The respondents’ residential property adjoined another that was owned and let by the appellant council. The appellants’ tenants had not maintained the garden and a number of self-sown ash saplings had grown there. Since 2004, the respondents had regularly complained to the appellants about the ash trees and had sought to persuade the appellants to remove them on the grounds that their roots would cause damage to the respondents’ property. In 2008, they provided the appellants with a report from a civil engineer advising that ash trees were unsuitable for planting within 15-20m of a house owing to their high water demand and that the saplings should be dealt with as a matter of urgency to prevent them causing inevitable damage. The appellants indicated that they would take no action unless and until the respondents could prove that the trees were causing significant damage. The advice of the civil engineer was that this could be expected within about five years.


  In further correspondence, the respondents threatened court proceedings, but they sent no formal letter before action. Instead, in March 2009 they proceeded directly to the issue of a claim for a quia timet injunction to require the appellants to remove the trees to abate a potential nuisance. Meanwhile, unknown to the respondents, in December 2008 the appellants in fact issued a works order for the removal of the trees.


  The respondents did not pursue their claim for an injunction but the costs of the proceedings remained in dispute. In a hearing on costs, the judge found that it had been reasonable for the respondents to seek an injunction rather than wait for actual harm to occur. He found that, while there was no danger of harm within the next three to five years, there was no reason for delaying the work to remove the trees since delay would only increase the eventual cost of the work as the trees grew larger. He awarded the respondents: (i) their entire costs up to the date when, as he found, they should have sent a letter before action; (ii) half of their costs from then to the date of issue of proceedings; and (iii) their entire costs thereafter. The appellants appealed.



Held: The appeal was allowed.


  (1) Damage was an essential component in any claim in nuisance. Where there was no actual nuisance, the respondents had to show that the prospect of such damage was sufficiently imminent and certain as to justify the grant of quia timet relief to prevent a threatened or apprehended act of nuisance. Since the grant of such relief ordinarily involved an interference with the rights and property of the defendant, and could take a mandatory form requiring positive action and expenditure, the court would proceed with caution and required to be satisfied that the risk of actual damage occurring was both imminent and real. A claimant had also to show that an injunction was necessary in order to prevent the occurrence of the nuisance. A defendant was entitled to rely on its own rights and obligations as an adjoining landowner to cure the problem; accordingly, in principle, it should only be in cases where the risk of damage was imminent and the intransigence of the defendant obvious that the court should ordinarily be prepared to grant an injunction in order to prevent a nuisance that did not yet exist. Mandatory injunctions were not justified merely on the grounds that if nothing was done a tree on adjoining land might at some point in the future begin to cause damage to the claimant’s property.

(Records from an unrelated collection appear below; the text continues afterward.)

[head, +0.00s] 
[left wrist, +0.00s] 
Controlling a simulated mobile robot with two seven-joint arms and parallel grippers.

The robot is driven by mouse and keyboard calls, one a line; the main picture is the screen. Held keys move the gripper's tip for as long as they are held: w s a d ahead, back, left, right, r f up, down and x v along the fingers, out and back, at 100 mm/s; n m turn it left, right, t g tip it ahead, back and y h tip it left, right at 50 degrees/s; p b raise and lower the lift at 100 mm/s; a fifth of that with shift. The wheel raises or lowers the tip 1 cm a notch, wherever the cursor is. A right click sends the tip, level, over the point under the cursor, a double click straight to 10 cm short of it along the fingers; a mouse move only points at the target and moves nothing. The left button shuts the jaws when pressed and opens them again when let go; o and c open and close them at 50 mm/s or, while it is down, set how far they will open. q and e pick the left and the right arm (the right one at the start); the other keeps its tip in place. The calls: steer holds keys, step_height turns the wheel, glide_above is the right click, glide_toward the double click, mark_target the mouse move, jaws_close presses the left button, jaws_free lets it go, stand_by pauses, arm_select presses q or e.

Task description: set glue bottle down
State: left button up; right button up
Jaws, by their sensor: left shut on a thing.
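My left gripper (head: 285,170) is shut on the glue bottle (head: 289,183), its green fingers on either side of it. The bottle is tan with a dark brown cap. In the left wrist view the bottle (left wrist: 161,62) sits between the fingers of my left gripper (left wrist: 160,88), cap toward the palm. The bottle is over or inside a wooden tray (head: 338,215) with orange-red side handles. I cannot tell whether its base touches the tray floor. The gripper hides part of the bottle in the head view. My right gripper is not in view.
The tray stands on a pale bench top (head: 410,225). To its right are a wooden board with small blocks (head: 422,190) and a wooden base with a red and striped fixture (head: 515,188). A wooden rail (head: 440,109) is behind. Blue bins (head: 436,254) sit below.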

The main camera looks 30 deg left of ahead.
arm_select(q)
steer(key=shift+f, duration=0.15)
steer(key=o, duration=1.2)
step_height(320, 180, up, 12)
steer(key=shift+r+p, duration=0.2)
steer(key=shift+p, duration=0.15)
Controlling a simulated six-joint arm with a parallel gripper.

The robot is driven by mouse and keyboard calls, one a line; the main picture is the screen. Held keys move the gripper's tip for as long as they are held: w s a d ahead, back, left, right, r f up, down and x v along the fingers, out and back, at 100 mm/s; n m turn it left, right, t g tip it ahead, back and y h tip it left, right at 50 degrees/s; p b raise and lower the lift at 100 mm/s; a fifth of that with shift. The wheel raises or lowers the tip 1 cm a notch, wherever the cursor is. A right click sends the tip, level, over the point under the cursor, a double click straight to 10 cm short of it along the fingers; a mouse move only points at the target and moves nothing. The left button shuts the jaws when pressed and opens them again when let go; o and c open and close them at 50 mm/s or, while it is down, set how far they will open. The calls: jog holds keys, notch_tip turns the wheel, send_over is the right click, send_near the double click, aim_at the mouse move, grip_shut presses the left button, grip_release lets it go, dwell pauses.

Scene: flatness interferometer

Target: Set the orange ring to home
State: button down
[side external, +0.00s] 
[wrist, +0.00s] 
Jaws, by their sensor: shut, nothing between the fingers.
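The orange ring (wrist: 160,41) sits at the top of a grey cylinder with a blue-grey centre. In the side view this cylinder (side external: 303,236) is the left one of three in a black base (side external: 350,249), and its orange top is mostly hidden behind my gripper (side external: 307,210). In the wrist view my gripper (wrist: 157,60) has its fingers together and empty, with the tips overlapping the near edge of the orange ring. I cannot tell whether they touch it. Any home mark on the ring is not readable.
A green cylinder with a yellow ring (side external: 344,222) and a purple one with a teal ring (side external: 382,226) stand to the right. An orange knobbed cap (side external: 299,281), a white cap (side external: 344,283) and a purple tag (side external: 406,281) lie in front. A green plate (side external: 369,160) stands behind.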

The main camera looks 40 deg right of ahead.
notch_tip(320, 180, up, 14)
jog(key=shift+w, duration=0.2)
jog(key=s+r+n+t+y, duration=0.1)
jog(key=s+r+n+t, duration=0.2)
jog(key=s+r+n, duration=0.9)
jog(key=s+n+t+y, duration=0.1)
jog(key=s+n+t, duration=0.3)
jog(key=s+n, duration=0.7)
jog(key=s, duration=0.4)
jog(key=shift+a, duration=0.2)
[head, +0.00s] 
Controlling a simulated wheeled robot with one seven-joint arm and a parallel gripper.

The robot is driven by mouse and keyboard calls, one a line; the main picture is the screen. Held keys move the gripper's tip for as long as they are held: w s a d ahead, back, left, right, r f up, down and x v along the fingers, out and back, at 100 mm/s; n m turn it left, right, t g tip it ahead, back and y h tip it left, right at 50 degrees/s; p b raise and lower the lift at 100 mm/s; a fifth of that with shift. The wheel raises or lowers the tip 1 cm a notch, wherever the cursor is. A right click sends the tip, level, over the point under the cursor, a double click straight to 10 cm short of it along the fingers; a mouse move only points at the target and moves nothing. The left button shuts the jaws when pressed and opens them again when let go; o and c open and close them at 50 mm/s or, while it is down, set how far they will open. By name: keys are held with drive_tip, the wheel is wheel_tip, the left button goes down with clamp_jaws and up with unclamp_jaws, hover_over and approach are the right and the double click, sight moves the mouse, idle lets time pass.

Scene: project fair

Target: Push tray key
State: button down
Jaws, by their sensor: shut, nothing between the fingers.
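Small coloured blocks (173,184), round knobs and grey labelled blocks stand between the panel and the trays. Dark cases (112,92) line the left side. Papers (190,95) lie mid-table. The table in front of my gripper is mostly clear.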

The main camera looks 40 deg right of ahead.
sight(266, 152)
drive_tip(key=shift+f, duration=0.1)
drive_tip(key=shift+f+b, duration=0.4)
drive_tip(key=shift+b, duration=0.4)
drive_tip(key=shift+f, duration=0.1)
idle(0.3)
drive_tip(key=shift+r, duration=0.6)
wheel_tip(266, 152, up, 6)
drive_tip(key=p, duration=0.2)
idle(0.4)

  Although there was no real dispute that the roots of the ash trees would in time cause serious and substantial damage to the respondents’ property, and that damages in those circumstances would not be an adequate remedy, it was not an appropriate case for granting a quia timet injunction. Where the experts had identified an appreciable period of time before any actual damage was likely to occur, the court had to take into account the ability and willingness of the appellants to prevent such damage before it occurred by taking steps in the meantime to control the growth of the trees on their land. The matter did not turn simply on the narrower question of whether the tree roots were likely to cause damage within a particular period of time; instead, all relevant circumstances had to be taken into account, including the cost of removing the trees and the likelihood of the appellants taking such action. Given the existence of the works order and the appellants’ unchallenged evidence that they intended to carry out those works, it was not open to the judge to find that an injunction was necessary to prevent the potential nuisance: Fletcher v Bealey (1884) 28 Ch D 688, Hooper v Rogers [1973] 1 Ch 43 and Lloyd v Symonds [1998] EWCA Civ 511 considered.


  (2) In light of the above, the exercise of the court’s discretion on costs fell to be reconsidered. Taking into account the respondents’ failure to send a letter before action, which would have led to them being informed about the works order and to proceedings being avoided, but also taking into account the earlier uncertainty as to the appellants’ intention to carry out the works, it was appropriate to make no order for costs for the period up to and including service of the defence; the appellants should have their costs of the action from that date, when it had become apparent that the respondents’ claim had to fail.


Simon Butler (instructed by the legal department of Islington London Borough Council) appeared for the appellants; Robert Duddridge (instructed by Bishop & Sewell LLP) appeared for respondents.